INSTRUCTIONS TO FOLLOW:
Below are records; reproduce exactly the lines from the one that has "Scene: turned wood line" through the one that has "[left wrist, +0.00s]", ends included, and nothing more.

Robot control records:
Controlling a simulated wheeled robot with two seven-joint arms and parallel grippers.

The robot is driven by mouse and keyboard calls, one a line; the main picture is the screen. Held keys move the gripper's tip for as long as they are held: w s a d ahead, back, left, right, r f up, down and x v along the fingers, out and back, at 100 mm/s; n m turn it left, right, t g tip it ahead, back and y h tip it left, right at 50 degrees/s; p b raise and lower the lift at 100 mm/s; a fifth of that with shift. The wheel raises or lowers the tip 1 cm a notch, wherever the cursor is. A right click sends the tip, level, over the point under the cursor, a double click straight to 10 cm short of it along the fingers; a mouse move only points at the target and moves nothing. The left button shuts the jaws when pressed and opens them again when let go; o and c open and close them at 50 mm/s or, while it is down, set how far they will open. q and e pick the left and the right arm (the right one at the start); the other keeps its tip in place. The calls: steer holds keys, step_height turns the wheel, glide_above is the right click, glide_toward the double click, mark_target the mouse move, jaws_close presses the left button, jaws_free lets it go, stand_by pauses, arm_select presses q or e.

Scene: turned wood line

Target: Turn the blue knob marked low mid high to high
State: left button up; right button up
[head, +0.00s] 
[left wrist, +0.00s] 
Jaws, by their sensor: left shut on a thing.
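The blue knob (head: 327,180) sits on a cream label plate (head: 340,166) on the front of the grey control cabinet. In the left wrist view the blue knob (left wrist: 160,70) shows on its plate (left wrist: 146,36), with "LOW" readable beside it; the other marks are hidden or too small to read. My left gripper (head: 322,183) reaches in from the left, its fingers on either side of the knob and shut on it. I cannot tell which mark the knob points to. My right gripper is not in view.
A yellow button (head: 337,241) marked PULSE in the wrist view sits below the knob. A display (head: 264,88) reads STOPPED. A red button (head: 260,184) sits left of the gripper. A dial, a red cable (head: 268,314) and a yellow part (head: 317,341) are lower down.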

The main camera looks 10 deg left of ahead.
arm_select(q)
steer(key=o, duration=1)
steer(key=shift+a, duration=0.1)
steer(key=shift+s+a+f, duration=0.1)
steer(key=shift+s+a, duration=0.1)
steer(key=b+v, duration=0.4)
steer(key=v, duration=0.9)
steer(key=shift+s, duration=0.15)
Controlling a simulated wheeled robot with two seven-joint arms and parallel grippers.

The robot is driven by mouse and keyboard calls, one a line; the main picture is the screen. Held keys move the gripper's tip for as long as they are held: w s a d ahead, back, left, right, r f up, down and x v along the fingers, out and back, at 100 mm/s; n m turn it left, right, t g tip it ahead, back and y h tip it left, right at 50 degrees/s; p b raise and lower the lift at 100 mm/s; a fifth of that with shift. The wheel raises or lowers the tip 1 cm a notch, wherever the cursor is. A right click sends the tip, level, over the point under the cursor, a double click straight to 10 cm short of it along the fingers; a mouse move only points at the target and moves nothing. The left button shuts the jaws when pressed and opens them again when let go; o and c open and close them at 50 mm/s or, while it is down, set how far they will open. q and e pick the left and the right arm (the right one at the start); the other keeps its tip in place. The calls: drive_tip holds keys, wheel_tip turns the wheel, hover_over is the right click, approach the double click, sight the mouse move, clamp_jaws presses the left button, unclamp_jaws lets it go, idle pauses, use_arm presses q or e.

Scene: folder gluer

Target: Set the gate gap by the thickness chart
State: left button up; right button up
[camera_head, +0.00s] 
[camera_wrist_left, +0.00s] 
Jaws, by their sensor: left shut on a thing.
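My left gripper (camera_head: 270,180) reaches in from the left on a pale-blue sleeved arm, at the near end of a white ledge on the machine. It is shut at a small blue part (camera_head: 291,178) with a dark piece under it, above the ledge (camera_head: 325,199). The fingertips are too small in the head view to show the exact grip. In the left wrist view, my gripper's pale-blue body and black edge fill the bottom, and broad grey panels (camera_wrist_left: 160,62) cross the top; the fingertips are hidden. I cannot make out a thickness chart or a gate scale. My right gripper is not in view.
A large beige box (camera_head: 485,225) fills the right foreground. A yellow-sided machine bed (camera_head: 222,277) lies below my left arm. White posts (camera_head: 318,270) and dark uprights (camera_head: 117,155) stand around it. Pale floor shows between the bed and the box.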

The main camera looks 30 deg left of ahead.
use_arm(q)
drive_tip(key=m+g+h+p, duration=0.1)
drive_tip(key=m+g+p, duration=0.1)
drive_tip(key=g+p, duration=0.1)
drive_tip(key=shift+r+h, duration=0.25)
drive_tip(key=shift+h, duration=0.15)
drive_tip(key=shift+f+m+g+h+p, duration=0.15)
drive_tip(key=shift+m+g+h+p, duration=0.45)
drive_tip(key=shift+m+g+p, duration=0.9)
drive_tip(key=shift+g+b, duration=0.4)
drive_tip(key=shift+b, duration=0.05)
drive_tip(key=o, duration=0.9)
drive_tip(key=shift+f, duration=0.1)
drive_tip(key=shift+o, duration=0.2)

WRITTEN ANSWER:
Scene: turned wood line

Target: Turn the blue knob marked low mid high to high
State: left button up; right button up
[head, +0.00s] 
[left wrist, +0.00s] 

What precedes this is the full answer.